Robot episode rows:
################
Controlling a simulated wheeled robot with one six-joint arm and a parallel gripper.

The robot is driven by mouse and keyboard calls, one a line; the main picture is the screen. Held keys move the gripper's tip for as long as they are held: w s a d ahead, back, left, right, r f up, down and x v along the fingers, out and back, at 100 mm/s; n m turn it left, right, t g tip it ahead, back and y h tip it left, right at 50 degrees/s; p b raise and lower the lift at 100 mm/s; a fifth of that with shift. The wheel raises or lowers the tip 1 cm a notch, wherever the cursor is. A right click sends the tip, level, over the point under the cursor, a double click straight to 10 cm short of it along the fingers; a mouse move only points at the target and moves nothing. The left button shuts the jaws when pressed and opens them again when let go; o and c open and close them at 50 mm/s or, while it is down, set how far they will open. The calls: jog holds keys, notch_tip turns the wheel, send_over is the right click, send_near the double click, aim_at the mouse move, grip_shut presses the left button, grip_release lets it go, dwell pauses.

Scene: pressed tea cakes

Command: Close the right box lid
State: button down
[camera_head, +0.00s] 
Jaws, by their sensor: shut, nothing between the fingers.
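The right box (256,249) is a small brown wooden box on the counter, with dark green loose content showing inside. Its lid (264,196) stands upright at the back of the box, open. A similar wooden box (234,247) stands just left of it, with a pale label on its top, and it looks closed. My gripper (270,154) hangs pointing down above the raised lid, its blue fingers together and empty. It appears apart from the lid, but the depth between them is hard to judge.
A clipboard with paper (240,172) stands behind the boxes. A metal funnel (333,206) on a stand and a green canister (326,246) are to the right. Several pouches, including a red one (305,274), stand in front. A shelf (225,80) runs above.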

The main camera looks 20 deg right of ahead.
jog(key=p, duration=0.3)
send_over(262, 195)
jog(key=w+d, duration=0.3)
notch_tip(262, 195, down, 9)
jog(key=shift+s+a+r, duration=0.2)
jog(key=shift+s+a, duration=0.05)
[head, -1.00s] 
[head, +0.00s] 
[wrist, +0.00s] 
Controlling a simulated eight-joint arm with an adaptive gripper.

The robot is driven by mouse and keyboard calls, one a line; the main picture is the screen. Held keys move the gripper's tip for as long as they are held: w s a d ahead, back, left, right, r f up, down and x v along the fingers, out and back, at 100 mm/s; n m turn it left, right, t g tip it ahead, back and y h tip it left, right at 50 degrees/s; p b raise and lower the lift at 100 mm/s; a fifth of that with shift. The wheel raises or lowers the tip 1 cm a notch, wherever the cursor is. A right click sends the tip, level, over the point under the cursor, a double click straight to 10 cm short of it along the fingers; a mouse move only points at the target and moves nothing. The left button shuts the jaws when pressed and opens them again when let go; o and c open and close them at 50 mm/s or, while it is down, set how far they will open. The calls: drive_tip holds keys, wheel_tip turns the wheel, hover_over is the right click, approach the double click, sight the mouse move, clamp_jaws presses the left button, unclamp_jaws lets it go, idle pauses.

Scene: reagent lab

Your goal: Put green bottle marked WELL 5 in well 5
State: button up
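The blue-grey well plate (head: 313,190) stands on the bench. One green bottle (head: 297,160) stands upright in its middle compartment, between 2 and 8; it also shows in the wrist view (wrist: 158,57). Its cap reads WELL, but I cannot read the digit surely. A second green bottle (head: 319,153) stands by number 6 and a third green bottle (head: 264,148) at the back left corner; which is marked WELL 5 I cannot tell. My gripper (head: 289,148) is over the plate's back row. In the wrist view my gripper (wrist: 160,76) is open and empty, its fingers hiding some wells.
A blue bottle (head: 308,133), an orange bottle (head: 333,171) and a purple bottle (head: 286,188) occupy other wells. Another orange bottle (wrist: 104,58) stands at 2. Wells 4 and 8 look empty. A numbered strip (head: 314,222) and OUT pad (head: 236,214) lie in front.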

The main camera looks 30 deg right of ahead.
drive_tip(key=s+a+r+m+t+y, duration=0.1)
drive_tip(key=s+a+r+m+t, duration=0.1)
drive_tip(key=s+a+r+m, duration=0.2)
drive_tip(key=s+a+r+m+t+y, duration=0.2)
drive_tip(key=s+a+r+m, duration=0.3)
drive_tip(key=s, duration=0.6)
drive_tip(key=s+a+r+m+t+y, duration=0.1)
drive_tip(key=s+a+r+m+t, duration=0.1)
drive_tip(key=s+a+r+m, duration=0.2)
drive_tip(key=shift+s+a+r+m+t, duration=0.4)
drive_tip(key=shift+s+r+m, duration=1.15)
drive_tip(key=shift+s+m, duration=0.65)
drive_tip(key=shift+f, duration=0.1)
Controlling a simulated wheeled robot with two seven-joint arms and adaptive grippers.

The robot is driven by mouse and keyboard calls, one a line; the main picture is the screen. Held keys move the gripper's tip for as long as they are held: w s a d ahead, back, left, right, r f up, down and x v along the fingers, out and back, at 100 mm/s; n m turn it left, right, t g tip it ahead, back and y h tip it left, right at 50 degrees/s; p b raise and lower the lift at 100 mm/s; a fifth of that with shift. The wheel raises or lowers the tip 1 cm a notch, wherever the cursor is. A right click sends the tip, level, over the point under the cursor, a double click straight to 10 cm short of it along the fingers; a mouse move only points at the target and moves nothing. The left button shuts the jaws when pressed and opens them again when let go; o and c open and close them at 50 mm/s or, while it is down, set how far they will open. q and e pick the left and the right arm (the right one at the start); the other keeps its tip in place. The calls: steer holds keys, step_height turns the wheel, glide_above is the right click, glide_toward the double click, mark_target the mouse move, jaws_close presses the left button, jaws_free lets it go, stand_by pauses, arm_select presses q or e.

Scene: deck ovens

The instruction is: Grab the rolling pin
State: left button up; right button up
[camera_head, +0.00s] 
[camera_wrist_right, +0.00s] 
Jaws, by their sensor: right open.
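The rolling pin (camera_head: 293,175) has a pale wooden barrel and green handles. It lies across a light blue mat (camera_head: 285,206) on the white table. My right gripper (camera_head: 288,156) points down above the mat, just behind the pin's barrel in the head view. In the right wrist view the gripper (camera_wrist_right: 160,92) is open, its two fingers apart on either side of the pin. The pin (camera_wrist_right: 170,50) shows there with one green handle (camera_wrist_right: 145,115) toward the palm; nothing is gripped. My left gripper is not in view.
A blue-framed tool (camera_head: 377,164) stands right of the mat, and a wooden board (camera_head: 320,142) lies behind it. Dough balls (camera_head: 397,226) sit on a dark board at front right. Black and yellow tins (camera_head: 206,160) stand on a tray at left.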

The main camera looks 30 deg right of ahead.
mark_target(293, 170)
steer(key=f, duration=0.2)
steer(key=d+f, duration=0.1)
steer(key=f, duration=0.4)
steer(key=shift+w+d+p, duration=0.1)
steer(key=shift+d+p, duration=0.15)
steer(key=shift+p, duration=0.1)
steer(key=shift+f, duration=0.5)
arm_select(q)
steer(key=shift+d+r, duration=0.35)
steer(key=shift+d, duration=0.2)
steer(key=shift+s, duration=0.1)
################
WHAT YOU WILL DO: All of the material above needs to be retyped word for word.

OUTPUT:
Controlling a simulated wheeled robot with one six-joint arm and a parallel gripper.

The robot is driven by mouse and keyboard calls, one a line; the main picture is the screen. Held keys move the gripper's tip for as long as they are held: w s a d ahead, back, left, right, r f up, down and x v along the fingers, out and back, at 100 mm/s; n m turn it left, right, t g tip it ahead, back and y h tip it left, right at 50 degrees/s; p b raise and lower the lift at 100 mm/s; a fifth of that with shift. The wheel raises or lowers the tip 1 cm a notch, wherever the cursor is. A right click sends the tip, level, over the point under the cursor, a double click straight to 10 cm short of it along the fingers; a mouse move only points at the target and moves nothing. The left button shuts the jaws when pressed and opens them again when let go; o and c open and close them at 50 mm/s or, while it is down, set how far they will open. The calls: jog holds keys, notch_tip turns the wheel, send_over is the right click, send_near the double click, aim_at the mouse move, grip_shut presses the left button, grip_release lets it go, dwell pauses.

Scene: pressed tea cakes

Command: Close the right box lid
State: button down
[camera_head, +0.00s] 
Jaws, by their sensor: shut, nothing between the fingers.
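The right box (256,249) is a small brown wooden box on the counter, with dark green loose content showing inside. Its lid (264,196) stands upright at the back of the box, open. A similar wooden box (234,247) stands just left of it, with a pale label on its top, and it looks closed. My gripper (270,154) hangs pointing down above the raised lid, its blue fingers together and empty. It appears apart from the lid, but the depth between them is hard to judge.
A clipboard with paper (240,172) stands behind the boxes. A metal funnel (333,206) on a stand and a green canister (326,246) are to the right. Several pouches, including a red one (305,274), stand in front. A shelf (225,80) runs above.

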The main camera looks 20 deg right of ahead.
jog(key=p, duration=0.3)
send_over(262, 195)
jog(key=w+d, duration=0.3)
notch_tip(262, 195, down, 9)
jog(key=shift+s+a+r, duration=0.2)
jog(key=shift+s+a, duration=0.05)
[head, -1.00s] 
[head, +0.00s] 
[wrist, +0.00s] 
Controlling a simulated eight-joint arm with an adaptive gripper.

The robot is driven by mouse and keyboard calls, one a line; the main picture is the screen. Held keys move the gripper's tip for as long as they are held: w s a d ahead, back, left, right, r f up, down and x v along the fingers, out and back, at 100 mm/s; n m turn it left, right, t g tip it ahead, back and y h tip it left, right at 50 degrees/s; p b raise and lower the lift at 100 mm/s; a fifth of that with shift. The wheel raises or lowers the tip 1 cm a notch, wherever the cursor is. A right click sends the tip, level, over the point under the cursor, a double click straight to 10 cm short of it along the fingers; a mouse move only points at the target and moves nothing. The left button shuts the jaws when pressed and opens them again when let go; o and c open and close them at 50 mm/s or, while it is down, set how far they will open. The calls: drive_tip holds keys, wheel_tip turns the wheel, hover_over is the right click, approach the double click, sight the mouse move, clamp_jaws presses the left button, unclamp_jaws lets it go, idle pauses.

Scene: reagent lab

Your goal: Put green bottle marked WELL 5 in well 5
State: button up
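The blue-grey well plate (head: 313,190) stands on the bench. One green bottle (head: 297,160) stands upright in its middle compartment, between 2 and 8; it also shows in the wrist view (wrist: 158,57). Its cap reads WELL, but I cannot read the digit surely. A second green bottle (head: 319,153) stands by number 6 and a third green bottle (head: 264,148) at the back left corner; which is marked WELL 5 I cannot tell. My gripper (head: 289,148) is over the plate's back row. In the wrist view my gripper (wrist: 160,76) is open and empty, its fingers hiding some wells.
A blue bottle (head: 308,133), an orange bottle (head: 333,171) and a purple bottle (head: 286,188) occupy other wells. Another orange bottle (wrist: 104,58) stands at 2. Wells 4 and 8 look empty. A numbered strip (head: 314,222) and OUT pad (head: 236,214) lie in front.

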The main camera looks 30 deg right of ahead.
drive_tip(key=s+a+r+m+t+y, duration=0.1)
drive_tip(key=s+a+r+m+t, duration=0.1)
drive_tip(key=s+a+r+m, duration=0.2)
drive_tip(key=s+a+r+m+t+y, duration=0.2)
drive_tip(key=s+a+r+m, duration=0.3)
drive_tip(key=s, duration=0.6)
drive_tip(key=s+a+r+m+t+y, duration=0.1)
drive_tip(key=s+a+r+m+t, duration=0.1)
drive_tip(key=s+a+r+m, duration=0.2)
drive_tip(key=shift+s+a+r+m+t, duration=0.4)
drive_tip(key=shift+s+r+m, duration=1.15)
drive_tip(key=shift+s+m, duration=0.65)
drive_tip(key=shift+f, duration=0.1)
Controlling a simulated wheeled robot with two seven-joint arms and adaptive grippers.

The robot is driven by mouse and keyboard calls, one a line; the main picture is the screen. Held keys move the gripper's tip for as long as they are held: w s a d ahead, back, left, right, r f up, down and x v along the fingers, out and back, at 100 mm/s; n m turn it left, right, t g tip it ahead, back and y h tip it left, right at 50 degrees/s; p b raise and lower the lift at 100 mm/s; a fifth of that with shift. The wheel raises or lowers the tip 1 cm a notch, wherever the cursor is. A right click sends the tip, level, over the point under the cursor, a double click straight to 10 cm short of it along the fingers; a mouse move only points at the target and moves nothing. The left button shuts the jaws when pressed and opens them again when let go; o and c open and close them at 50 mm/s or, while it is down, set how far they will open. q and e pick the left and the right arm (the right one at the start); the other keeps its tip in place. The calls: steer holds keys, step_height turns the wheel, glide_above is the right click, glide_toward the double click, mark_target the mouse move, jaws_close presses the left button, jaws_free lets it go, stand_by pauses, arm_select presses q or e.

Scene: deck ovens

The instruction is: Grab the rolling pin
State: left button up; right button up
[camera_head, +0.00s] 
[camera_wrist_right, +0.00s] 
Jaws, by their sensor: right open.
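The rolling pin (camera_head: 293,175) has a pale wooden barrel and green handles. It lies across a light blue mat (camera_head: 285,206) on the white table. My right gripper (camera_head: 288,156) points down above the mat, just behind the pin's barrel in the head view. In the right wrist view the gripper (camera_wrist_right: 160,92) is open, its two fingers apart on either side of the pin. The pin (camera_wrist_right: 170,50) shows there with one green handle (camera_wrist_right: 145,115) toward the palm; nothing is gripped. My left gripper is not in view.
A blue-framed tool (camera_head: 377,164) stands right of the mat, and a wooden board (camera_head: 320,142) lies behind it. Dough balls (camera_head: 397,226) sit on a dark board at front right. Black and yellow tins (camera_head: 206,160) stand on a tray at left.

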The main camera looks 30 deg right of ahead.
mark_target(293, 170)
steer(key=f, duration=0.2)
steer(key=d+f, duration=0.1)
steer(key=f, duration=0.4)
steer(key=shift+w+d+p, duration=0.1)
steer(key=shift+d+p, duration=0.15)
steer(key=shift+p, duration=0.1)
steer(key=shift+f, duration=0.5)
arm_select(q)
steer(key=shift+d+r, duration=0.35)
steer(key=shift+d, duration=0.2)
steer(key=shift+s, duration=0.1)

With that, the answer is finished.